Third, regarding Nolin v. Ramirez, 2020 BCCA 274, see the Arbitration Matters note “B.C. – court qualifies parties’ agreement to require only summary reasons as “penny-wise and pound-foolish” – #381”. In that decision referred to by Griffin J.A., B.C.’s Court of Appeal set aside part of an arbitration award which rested on the arbitrator’s dismissal of a party’s evidence as suspicious in one context and reliance on it in another.  The handling of the evidence was so inconsistent that the Court found it “impossible to understand how the arbitrator came to his conclusion” on the related issues and the arbitrator provided no justification in the summary reasons agreed to by the parties.  Without more explanation in the brief reasons and unable to reconcile the findings and conclusions, the Court set aside that portion of the award related to the handling of that evidence.
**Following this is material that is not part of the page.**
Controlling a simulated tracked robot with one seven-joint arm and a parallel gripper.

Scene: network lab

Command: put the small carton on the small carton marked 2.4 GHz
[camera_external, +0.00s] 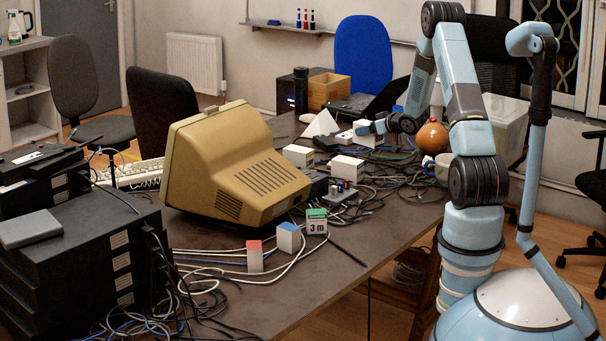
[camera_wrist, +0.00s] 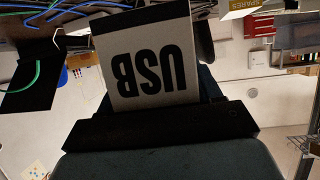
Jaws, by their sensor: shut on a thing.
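In the wrist view a small pale carton (camera_wrist: 150,78) with a dark band and the word USB, upside down in the picture, sits in my gripper (camera_wrist: 158,105). In the external view my gripper (camera_external: 376,127) is low over the far right part of the table, beside white boxes. It is shut on the carton, which I cannot clearly separate from the white boxes there. Small cartons stand at the near edge: one red-topped (camera_external: 255,257), one blue-topped (camera_external: 289,238), one green marked 3 m (camera_external: 317,222). I cannot read 2.4 GHz on any carton.
A beige monitor (camera_external: 235,165) fills the middle of the table (camera_external: 345,250). Cables tangle around a white box (camera_external: 347,167) and another white box (camera_external: 299,155). An orange round vase (camera_external: 432,138) and a mug (camera_external: 442,168) stand at the right, close to my arm.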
The Court paused, at paras 30-39 to determine whether the Supreme Court of Canada’s December 2019 decision in Canada (Minister of Citizenship and Immigration) v. Vavilov, 2019 SCC 65 applied to the standard of review of family law arbitration awards under section 31 of the now-repealed Arbitration Act, RSBC 1996, c 55 (“Former Arbitration Act”).  The latter has been replaced, effective September 1, 2020, with the Arbitration Act, SBC 2020, c 2.
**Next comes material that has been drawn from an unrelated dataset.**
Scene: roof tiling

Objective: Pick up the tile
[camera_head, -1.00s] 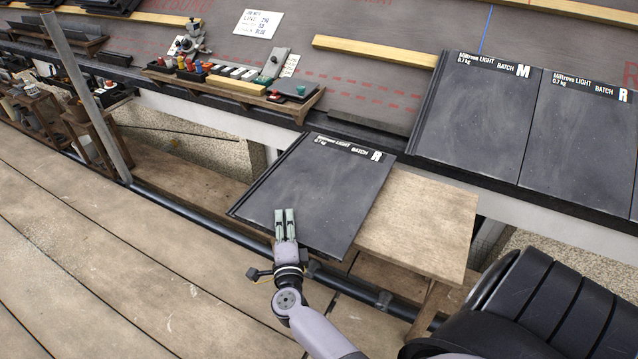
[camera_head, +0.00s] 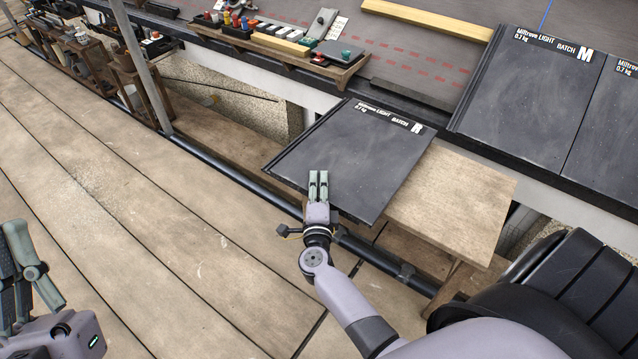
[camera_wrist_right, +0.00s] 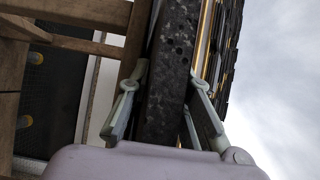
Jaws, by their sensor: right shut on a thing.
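The dark grey tile (camera_head: 350,150) with a printed strip along its far edge overlaps the left part of a small wooden bench (camera_head: 455,205). I cannot tell whether it rests on the bench or is raised slightly. My right gripper (camera_head: 318,180) is shut on the tile at its near edge. In the right wrist view the tile (camera_wrist_right: 168,75) stands edge-on between the two fingers (camera_wrist_right: 160,105). My left gripper (camera_head: 20,262) is at the lower left, apart from the tile; whether it is open is unclear.
More tiles (camera_head: 525,95) lie on the roof at the right. A tool tray (camera_head: 335,72) sits on the roof edge behind the tile. A metal pole (camera_head: 140,65) stands at the left. The plank floor (camera_head: 180,230) is largely clear.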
The Court observed that neither the majority six (6) nor the concurring three (3) referred to Sattva Capital Corp. v. Creston Moly Corp., 2014 SCC 53 (CanLII), [2014] 2 SCR 633 or Teal Cedar Products Ltd. v. British Columbia, 2017 SCC 32 (CanLII), [2017] 1 SCR 688, “let alone the word “arbitration””.

Having identified the issue raised by the release of Vavilov and the parties’ views on its application to their appeal, the Court observed that, to its knowledge, “no appellate court has considered the issue” and declined to be the first appellate court to do so.

In my opinion, it makes no difference in this case whether the standard of review is reasonableness or palpable and overriding error, as the result would be the same. Since it is unnecessary to decide the obviously complex question, I will leave it to another day”.